Die Schweizerin Bettina Oberli ("Die Herbstzeitlosen") adaptierte den gleichnamigen Roman von Andrea Maria Schenkel und machte daraus einen düsteren und bedrückenden Anti-Heimatfilm. Dabei geht es der Regisseurin weniger um den spektakulären Mordfall, der sich im übrigen 1922 im oberbayerischen Einödhof Hinterkaifeck wirklich abspielte. Stattdessen inszenierte Oberli eine Milieustudie, die sich auf die vermeintlich heile Welt der frommen, bäuerlichen Gemeinschaft bezieht. Hass, Neid, Fremdenhass und die Scheinheiligkeit gepaart mit Bigotterie prägen das Leben der Dorfbewohner, das kaum Luft zum atmen bietet. Verstärkt wird diese bedrückende Atmosphäre durch karge, diesige und dunkle Landschaftsaufnahmen, die eine unmittelbare Bedrohung ausstrahlen, sodass beim Zuschauer manche Fluchtinstinkte wach werden.
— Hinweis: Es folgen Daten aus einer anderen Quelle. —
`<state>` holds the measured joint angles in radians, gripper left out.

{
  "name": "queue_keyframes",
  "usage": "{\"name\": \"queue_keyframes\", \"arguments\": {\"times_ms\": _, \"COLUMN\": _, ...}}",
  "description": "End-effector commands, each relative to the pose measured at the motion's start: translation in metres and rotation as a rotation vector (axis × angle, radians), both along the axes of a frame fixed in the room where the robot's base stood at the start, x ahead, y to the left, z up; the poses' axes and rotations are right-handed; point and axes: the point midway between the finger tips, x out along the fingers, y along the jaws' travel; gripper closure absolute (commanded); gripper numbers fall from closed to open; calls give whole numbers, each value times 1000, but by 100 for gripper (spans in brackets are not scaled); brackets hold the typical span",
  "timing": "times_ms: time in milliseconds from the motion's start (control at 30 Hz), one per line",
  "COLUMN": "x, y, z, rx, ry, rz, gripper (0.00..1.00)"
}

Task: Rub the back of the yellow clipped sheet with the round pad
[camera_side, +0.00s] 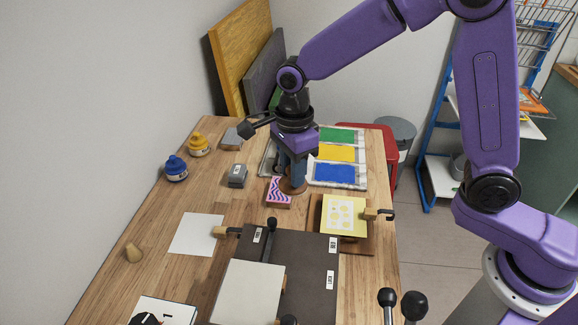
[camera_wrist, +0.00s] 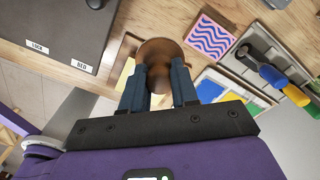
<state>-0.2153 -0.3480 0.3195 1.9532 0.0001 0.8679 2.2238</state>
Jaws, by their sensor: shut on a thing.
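My gripper (camera_side: 291,170) points down and is shut on the round brown pad (camera_side: 293,187), between the pink patterned block and the ink trays. In the wrist view the pad (camera_wrist: 161,50) sits between the two blue fingers. Its underside is hidden, and I cannot tell how far it is above the table. The yellow clipped sheet (camera_side: 329,229) lies on a brown wooden board (camera_side: 358,245), nearer the side camera than the pad, with pale spots on its upper face. A clip (camera_side: 372,214) holds its right edge. In the wrist view a strip of yellow shows beside the pad, partly hidden by the fingers.
The pink block with blue waves (camera_side: 278,192) is close beside the pad. Trays hold green, yellow and blue ink (camera_side: 334,173). A dark press bed (camera_side: 314,270) with handles stands in front. Blue (camera_side: 176,169) and yellow (camera_side: 198,145) jars and a white sheet (camera_side: 196,234) are left.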

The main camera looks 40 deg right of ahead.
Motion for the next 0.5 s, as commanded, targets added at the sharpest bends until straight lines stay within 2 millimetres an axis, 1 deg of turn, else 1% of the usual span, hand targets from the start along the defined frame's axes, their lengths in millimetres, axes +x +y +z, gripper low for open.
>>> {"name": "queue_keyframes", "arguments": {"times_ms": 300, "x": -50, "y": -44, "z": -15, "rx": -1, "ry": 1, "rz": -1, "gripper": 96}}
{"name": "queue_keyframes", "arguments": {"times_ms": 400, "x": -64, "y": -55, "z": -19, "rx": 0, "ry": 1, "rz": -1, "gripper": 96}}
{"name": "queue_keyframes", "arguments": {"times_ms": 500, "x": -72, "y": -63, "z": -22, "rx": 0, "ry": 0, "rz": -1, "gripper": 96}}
Somit ist es für das Publikum auch nicht wundernswert, dass sich in diesem Gesellschaftsmilieu eine Brutstätte entwickelt hat, aus dem ein Monster hervorging, das zu diesem brutalen sechsfachen Mord fähig war, ohne ein eindeutig erkennbares Motiv zu hinterlassen.
Ähnlich wie in Michael Hanekes "Das weiße Band" fragt "Tannöd" nach den Ursachen des Bösen und entwickelt einen psychologischen Versuchsballon über das Unheil von Katholizismus und Bigotterie in der deutschen Provinz der 50er Jahre.